White-knuckle, 28-mile-per-hour descents, 20-foot drops, and (potentially face-breaking) rock garden skill sections are all par for the course at the annual USA Cycling Mountain Bike National Championships. This year, the event is right here in Colorado: Winter Park Ski Resort’s award-winning Trestle Bike Park will host the championships starting July 18.

The event draws the very best riders in the country to participate in downhill courses through steep, rough, obstacle-filled terrain and cross-country routes over flowy, endurance-testing singletrack. We couldn’t help but notice, however, that the registration form doesn’t have many prerequisites.

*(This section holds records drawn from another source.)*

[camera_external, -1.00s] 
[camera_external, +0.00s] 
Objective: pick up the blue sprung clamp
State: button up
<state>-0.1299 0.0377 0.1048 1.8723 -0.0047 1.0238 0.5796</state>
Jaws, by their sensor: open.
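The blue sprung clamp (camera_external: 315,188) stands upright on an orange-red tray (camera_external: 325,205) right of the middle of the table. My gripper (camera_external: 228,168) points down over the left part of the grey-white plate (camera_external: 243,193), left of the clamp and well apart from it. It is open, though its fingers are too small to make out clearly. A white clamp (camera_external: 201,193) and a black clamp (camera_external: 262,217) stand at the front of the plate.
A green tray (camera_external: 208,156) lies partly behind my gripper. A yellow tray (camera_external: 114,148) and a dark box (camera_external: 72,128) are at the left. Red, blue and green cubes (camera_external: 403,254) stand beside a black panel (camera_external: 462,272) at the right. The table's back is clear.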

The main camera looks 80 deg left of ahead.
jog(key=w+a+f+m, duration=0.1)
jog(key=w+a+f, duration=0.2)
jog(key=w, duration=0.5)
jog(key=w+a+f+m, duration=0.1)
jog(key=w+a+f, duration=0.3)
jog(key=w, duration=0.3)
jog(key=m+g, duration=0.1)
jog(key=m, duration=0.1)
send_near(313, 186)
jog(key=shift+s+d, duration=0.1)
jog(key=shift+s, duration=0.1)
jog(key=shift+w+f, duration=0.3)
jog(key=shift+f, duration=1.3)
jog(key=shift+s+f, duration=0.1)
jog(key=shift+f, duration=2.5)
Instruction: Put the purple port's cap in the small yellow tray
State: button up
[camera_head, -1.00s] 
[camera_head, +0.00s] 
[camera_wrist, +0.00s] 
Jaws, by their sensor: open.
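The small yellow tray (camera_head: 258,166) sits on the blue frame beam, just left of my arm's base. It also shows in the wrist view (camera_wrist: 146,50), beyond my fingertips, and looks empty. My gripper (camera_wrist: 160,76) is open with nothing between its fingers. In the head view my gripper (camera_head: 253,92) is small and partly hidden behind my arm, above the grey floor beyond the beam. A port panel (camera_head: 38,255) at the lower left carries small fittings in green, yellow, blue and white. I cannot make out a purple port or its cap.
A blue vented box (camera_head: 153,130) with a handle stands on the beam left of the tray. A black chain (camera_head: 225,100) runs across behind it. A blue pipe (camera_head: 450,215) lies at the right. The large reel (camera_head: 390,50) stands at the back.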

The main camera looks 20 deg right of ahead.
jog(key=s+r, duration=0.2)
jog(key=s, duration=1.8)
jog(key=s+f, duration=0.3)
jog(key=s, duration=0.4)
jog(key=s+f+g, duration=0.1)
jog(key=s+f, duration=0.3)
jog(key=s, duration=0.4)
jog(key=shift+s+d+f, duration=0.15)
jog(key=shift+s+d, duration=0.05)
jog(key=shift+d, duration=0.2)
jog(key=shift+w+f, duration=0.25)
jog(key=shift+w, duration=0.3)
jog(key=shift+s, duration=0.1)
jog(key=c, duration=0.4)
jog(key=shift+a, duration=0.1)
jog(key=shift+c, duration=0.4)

Pay the $95 to $250 entry fee—depending on your age group and death wish, er, race category of choice—strap on your helmet, and you’re good to go.

We sat down with USA Cycling’s director of national events Tara McCarthy and marketing operations manager Tom Mahoney to hear more about what it takes to be a top rider—and whether you really should register to ride next week.

(Interview has been edited for length and clarity.)

5280: Is it true that anyone can participate in the races?
Tara McCarthy: It depends. For the pros and some races there are category restrictions, but we also have nonchampionship races available for pretty much all of the age groups in both downhill and cross-country disciplines. Anybody can have that National Championship experience whether they’re racing for the title or just want to come out and try the races as beginners.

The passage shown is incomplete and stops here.